10月12日日曜日さわやかな秋晴れなので、ワイフと河童橋の道具祭りを見てから台東区を巡ることにした。高田馬場に向かう途中西武新宿線の線路脇に朝顔が沢山咲いていた。朝顔は夏の花だと思っていたが、帰ってから調べてみると朝顔は秋の季語だということが分かった。
朝顔や一輪深き淵の色 与謝蕪村
さて台東区を巡るには貸し自転車が便利だと思い、地下鉄仲御徒町駅の駐輪場内にある貸し自転車屋に寄ったが、総てレンタル中。それではと新御徒町駅の貸し自転車屋に回るがこちらも総て出払っていた。皆さん同じことを考えるものである。
そこで徒歩で台東区を巡りを開始。御徒町スタートだから徒歩でも良いか?というところだ。
まず春日通から合羽橋通りに向かう途中の「誓教寺」に葛飾北斎のお墓を訪ねることにした。ところがこの辺りはお寺が多くて探すのにちょっと苦労した。あるお寺の裏口から入り、庭掃除をしている上品な住職婦人に道を尋ねたところ「ちょっと待ってください」とご婦人は庫裏に入られ地図を持ってこられた。何と誓教寺はこの通りをはさんだ向こう側だった。「こんなに近くても知らないってことがあるのだろうか?」と私は疑問に思った。道を尋ねたご婦人は住職夫人ではなかったのかもしれない。
この辺りはお寺の多いところである。「剣客商売読本」の中で南原幹雄がこう書いている。「田原町や稲荷町は寺院や仏具屋がおおい町だった。仏具屋は相かわらずだが、寺院の姿があまりみえなくなっていた。が、そうおもったのはまちがいで、寺も相かわらずあったのである。ただ、寺がみなマンションふうの建物になっているので、それとわからなかっただけなのだ」
誓教寺の本堂もコンクリート造り。本堂の横に北斎の銅像があった。しかし墓地がどこにあるのか分からなかった。お寺の方を煩わすこともないので、銅像の写真を撮って立ち去る。
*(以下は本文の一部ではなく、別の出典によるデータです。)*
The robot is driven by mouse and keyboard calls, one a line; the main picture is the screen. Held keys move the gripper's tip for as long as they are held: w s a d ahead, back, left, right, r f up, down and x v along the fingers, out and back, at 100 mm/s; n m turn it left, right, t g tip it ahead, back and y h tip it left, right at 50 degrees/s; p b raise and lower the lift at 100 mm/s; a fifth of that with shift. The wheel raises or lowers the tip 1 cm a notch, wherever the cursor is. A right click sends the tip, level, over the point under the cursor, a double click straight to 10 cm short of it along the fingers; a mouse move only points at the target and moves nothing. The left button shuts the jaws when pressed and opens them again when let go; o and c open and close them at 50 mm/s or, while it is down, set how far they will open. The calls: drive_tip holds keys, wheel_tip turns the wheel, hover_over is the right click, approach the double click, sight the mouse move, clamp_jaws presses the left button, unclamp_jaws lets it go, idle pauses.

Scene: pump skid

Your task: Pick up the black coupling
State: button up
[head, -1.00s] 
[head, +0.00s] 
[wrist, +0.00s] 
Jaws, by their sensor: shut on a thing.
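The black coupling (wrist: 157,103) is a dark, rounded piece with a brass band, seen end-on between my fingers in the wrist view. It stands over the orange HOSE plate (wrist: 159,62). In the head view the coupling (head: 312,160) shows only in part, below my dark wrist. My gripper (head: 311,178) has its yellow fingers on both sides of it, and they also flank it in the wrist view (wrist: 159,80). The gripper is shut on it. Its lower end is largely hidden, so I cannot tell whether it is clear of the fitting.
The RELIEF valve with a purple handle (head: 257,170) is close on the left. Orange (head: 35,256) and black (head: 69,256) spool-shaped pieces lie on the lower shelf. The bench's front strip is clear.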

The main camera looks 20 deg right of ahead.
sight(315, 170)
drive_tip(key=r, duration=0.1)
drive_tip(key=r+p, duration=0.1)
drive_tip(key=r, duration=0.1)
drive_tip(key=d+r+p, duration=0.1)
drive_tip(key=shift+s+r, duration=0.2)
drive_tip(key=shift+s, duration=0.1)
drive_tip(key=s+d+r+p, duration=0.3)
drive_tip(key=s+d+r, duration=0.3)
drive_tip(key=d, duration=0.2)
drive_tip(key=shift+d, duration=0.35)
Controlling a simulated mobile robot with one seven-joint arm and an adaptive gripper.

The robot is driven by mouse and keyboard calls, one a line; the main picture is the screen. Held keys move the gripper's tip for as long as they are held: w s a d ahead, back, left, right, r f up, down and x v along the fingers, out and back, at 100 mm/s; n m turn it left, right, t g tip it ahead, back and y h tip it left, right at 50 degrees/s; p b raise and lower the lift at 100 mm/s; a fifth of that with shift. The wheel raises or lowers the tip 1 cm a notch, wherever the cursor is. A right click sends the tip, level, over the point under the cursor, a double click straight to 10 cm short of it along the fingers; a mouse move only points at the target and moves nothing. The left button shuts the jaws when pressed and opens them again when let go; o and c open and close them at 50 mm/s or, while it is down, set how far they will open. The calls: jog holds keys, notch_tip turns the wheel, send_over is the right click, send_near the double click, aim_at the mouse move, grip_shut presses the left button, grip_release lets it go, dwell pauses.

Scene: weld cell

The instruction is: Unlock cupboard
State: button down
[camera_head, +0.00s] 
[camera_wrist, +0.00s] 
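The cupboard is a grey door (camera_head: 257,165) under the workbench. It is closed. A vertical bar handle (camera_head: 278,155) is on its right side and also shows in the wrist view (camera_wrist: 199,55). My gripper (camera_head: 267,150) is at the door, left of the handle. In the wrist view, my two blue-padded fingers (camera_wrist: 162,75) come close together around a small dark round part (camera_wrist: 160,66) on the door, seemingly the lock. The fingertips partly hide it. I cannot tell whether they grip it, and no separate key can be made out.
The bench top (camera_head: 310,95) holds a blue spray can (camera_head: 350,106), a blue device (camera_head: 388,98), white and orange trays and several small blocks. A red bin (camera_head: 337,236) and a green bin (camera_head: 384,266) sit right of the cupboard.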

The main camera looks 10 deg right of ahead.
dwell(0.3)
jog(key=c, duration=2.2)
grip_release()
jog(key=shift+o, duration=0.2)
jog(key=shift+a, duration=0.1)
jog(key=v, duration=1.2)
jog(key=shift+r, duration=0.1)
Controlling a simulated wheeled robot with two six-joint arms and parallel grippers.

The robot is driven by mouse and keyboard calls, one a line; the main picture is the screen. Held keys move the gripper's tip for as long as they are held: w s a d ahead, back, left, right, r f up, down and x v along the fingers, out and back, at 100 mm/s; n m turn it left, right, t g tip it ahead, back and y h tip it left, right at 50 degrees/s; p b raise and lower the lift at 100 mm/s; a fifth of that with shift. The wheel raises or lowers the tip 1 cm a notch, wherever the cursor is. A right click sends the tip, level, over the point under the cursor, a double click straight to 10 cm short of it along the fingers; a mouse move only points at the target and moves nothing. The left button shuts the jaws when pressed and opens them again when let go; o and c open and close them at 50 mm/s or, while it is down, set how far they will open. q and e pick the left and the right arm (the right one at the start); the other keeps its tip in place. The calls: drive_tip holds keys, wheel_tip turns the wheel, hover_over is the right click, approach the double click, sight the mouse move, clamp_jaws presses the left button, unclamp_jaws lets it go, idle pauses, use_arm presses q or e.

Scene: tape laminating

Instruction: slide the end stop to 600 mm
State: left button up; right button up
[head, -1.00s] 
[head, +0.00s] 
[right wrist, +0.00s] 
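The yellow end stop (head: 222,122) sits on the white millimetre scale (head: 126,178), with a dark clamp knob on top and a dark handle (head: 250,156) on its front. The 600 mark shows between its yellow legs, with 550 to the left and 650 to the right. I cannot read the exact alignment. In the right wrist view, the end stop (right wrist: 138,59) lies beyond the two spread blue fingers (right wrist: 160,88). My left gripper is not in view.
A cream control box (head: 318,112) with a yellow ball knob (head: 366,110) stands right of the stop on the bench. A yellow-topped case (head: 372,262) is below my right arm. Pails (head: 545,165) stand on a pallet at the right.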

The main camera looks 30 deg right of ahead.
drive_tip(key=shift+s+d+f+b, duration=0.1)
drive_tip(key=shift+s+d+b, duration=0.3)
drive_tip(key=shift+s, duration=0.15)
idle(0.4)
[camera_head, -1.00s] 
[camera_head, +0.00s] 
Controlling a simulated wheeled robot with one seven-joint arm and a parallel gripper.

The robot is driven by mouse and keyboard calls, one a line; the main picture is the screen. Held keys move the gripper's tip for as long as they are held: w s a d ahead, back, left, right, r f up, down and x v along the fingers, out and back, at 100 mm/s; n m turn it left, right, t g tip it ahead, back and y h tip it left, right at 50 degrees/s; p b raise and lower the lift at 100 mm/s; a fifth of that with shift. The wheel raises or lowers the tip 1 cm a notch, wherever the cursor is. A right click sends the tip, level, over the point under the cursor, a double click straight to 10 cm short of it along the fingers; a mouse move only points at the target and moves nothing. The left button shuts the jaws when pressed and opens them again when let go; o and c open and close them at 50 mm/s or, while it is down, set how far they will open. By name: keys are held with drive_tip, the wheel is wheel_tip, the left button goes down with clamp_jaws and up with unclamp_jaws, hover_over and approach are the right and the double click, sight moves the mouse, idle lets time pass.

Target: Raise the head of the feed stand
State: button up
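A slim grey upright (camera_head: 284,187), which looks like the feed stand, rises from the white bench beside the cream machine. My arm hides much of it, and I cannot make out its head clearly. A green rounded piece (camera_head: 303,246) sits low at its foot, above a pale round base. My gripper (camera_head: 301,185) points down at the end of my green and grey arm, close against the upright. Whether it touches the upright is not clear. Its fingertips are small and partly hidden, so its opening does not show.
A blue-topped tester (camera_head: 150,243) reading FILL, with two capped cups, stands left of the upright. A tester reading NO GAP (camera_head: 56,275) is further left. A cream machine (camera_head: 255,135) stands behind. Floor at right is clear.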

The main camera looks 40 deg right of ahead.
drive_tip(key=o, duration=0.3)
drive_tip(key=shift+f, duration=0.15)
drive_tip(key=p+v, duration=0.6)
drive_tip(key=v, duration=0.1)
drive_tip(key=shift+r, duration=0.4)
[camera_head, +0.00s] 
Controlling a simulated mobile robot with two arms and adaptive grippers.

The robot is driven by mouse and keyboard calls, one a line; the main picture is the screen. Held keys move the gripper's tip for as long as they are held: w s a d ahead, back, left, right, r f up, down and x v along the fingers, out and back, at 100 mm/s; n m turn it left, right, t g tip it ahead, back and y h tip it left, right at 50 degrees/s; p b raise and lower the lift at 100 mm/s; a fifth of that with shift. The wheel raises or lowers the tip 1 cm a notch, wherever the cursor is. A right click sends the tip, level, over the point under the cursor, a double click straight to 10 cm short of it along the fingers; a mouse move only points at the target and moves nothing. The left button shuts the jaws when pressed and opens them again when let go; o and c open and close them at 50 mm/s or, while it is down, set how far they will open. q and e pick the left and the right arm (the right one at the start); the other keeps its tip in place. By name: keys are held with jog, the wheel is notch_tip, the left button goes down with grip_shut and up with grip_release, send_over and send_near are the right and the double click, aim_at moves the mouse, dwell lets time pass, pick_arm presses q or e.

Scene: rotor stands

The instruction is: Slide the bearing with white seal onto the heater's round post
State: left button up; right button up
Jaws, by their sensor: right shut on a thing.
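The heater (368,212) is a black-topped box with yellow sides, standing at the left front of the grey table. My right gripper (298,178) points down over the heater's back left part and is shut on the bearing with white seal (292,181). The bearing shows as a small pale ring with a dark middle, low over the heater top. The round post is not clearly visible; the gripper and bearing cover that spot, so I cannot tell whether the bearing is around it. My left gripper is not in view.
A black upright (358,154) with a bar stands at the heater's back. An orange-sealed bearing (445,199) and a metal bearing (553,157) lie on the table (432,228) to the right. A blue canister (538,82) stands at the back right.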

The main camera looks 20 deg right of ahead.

合羽橋道具街はこの三連休が道具祭りということで大変混んでいた。お客を集めているのは歩道に並べた安い食器類やロウ細工の食品の見本だ。スパゲティの模型が1,000円という具合に本物並みの値段である。レードル(注ぎ口がついたお玉)を一つ買っていく。
道具街の外れ、言問通りの手前に台東区中央図書館があり、ここに池波正太郎記念文庫がある。http://www.taitocity.net/tai-lib/ikenami/
図書館の中は撮影禁止なので外から一枚写す。左端に池波正太郎の写真が飾ってあるのが見える。
記念文庫に池波正太郎の生誕地記念碑が待乳山にあるというので、待乳山聖天へ向かうことにした。金竜小学校の少し北に台東区のコミュニティバス(めぐりんバス)の停車場があるので、ここからバスで待乳山のある墨田公園まで向かった。途中浅草寺を通ったが大変な人出だ。景気が良くないので都内見物でもしようという人が多いのだろうか?と考えたりする。
待乳山というと何となく言われがありそうな名前だが特にいわれはないという。昔は真土山と書いたから岩のない土の山ということだろう。前方後円墳ではないか?という説もあるが詮索は止める。
「聖天は娘の拝む神でなし」と詠まれたように本尊は男女抱合像(拝むことはできないと思うが)。お供え物の大根が沢山供えられていた。今も熱心な信者がおられるのだ。
公園の脇に池波正太郎生誕地の碑があった。
待乳山から浅草までは墨田公園の中を歩く。桜やアジサイの季節はきれいだろう。隅田川の向こうに立つアサヒビール本社の上に秋の雲が広がっていた。
その内もっと暇になると、池波正太郎の剣客商売を読み返して舞台となっている鐘ヶ淵などを散策してみたいと思う。今日はその小さな一歩だった。